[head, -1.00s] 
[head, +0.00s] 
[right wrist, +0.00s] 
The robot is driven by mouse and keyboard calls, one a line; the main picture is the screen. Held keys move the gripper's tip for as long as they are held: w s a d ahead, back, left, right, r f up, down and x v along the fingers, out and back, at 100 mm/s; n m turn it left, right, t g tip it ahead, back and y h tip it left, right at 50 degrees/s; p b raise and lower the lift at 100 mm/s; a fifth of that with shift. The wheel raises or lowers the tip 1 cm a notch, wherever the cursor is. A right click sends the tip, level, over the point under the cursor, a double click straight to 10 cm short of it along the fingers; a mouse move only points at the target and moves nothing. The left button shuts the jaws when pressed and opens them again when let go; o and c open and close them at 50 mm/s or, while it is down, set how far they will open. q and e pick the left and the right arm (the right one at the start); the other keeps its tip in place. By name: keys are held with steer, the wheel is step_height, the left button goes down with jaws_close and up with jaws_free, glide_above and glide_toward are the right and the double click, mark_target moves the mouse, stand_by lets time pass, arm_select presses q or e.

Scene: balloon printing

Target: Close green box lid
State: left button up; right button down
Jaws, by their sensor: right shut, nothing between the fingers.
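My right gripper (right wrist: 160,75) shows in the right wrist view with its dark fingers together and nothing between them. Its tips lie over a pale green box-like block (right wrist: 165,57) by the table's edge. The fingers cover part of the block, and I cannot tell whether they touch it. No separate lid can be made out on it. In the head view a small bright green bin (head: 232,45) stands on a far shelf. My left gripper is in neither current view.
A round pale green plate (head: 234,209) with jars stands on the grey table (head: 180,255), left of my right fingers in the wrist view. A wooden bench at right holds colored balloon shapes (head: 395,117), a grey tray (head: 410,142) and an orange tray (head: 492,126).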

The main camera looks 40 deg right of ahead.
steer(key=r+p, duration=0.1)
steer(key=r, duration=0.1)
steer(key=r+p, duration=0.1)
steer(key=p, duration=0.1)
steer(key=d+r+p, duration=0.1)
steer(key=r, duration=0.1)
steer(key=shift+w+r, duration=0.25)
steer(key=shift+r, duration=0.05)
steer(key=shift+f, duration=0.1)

━━━━━━━━

EXERCISE DESCRIPTION: From the line that contains "State: left button up; right button down" to the last line of the material above, repeat every line exactly, keeping both the first and the last.

TASK RESULT:
State: left button up; right button down
Jaws, by their sensor: right shut, nothing between the fingers.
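My right gripper (right wrist: 160,75) shows in the right wrist view with its dark fingers together and nothing between them. Its tips lie over a pale green box-like block (right wrist: 165,57) by the table's edge. The fingers cover part of the block, and I cannot tell whether they touch it. No separate lid can be made out on it. In the head view a small bright green bin (head: 232,45) stands on a far shelf. My left gripper is in neither current view.
A round pale green plate (head: 234,209) with jars stands on the grey table (head: 180,255), left of my right fingers in the wrist view. A wooden bench at right holds colored balloon shapes (head: 395,117), a grey tray (head: 410,142) and an orange tray (head: 492,126).

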The main camera looks 40 deg right of ahead.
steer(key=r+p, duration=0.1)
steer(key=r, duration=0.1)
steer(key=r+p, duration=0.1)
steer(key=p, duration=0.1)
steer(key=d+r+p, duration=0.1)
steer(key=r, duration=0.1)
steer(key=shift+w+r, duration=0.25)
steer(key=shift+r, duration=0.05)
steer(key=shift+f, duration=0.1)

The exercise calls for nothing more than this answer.